Therefore, in this study, we designed a double purpose nanofluid to reduce the drilling-induced formation damage while the mud filtrate invaded allows for improving the oil mobility and controlling the migration fines through core flooding tests under reservoir conditions. Our double purpose drilling fluid is a new concept for NP-based drilling fluids to reduce the drilling-induced formation damage while improving the quality of the mud filtrate invaded, allowing for the interaction between the rock and the formation fluids. Improvement in oil mobility and better fines migration control can be expected. This paper is organized into five main sections: (i) NP characterization, (ii) evaluation of rheological and filtration properties, (iii) evaluation of the mud filtrate quality, (iv) core flooding experiments, and (v) field application.

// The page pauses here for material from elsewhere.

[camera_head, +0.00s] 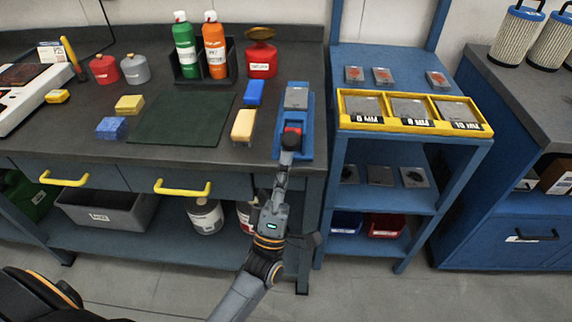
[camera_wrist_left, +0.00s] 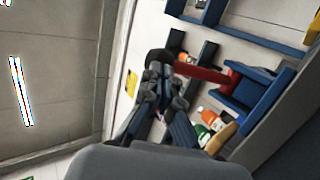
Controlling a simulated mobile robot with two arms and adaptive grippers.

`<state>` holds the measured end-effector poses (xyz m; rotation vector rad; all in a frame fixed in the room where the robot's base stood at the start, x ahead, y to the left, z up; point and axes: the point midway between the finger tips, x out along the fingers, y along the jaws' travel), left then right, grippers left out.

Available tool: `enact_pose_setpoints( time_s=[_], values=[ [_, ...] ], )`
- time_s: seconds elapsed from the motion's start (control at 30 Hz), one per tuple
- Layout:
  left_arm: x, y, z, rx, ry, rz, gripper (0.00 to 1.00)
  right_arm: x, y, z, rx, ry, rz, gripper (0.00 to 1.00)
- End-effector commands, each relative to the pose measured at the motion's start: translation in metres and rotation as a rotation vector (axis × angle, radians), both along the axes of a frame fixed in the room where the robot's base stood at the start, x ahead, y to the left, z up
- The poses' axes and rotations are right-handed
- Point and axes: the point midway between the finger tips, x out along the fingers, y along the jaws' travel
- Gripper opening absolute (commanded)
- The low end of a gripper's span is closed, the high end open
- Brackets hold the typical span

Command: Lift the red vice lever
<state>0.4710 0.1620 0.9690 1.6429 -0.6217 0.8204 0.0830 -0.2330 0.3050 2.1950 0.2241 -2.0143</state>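The blue vice (camera_head: 306,141) sits at the right front edge of the dark workbench. Its red lever (camera_head: 292,129) ends in a dark rounded grip (camera_head: 290,141) facing me. In the left wrist view, the red lever (camera_wrist_left: 207,74) runs sideways from the blue vice (camera_wrist_left: 257,92) to its black end (camera_wrist_left: 160,58). My left gripper (camera_head: 284,170) is at the bench's front edge, just below the dark grip. In the left wrist view, its fingertips (camera_wrist_left: 160,74) are close together at the black end. Whether they clamp it is hidden. My right gripper is not in view.
A blue shelf rack (camera_head: 388,147) with a yellow tray (camera_head: 411,124) stands close on the right.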

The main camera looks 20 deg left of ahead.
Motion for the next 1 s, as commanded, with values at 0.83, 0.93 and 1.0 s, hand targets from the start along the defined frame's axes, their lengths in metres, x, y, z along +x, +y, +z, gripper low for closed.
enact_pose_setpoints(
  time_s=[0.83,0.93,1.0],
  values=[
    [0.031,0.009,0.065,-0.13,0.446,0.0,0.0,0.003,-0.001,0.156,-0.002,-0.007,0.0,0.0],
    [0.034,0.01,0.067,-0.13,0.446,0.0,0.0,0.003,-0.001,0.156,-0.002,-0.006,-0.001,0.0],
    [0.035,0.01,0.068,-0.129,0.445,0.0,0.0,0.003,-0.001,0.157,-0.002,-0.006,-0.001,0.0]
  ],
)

Our experimental study on the drilling fluids could help enhance the drilling fluid properties, reduce the drilling-induced formation damage, and employ the mud filtrate as an early stimulation treatment to improve the oil mobility by reducing the wettability change and IFT. Field applications were carried out on the drilling of two horizontal wells, in which a high mud filtration invasion has been historically reported. The results are validated by comparing the behavior of the pilot with a base drilling fluid well whose drilling is carried out using the same drilling fluid but without the nanomaterials. The wells are evaluated in terms of the invasion diameter, well stabilization time, productivity index, and solid production, in order to verify the effectiveness of the NPs in the drilling fluid.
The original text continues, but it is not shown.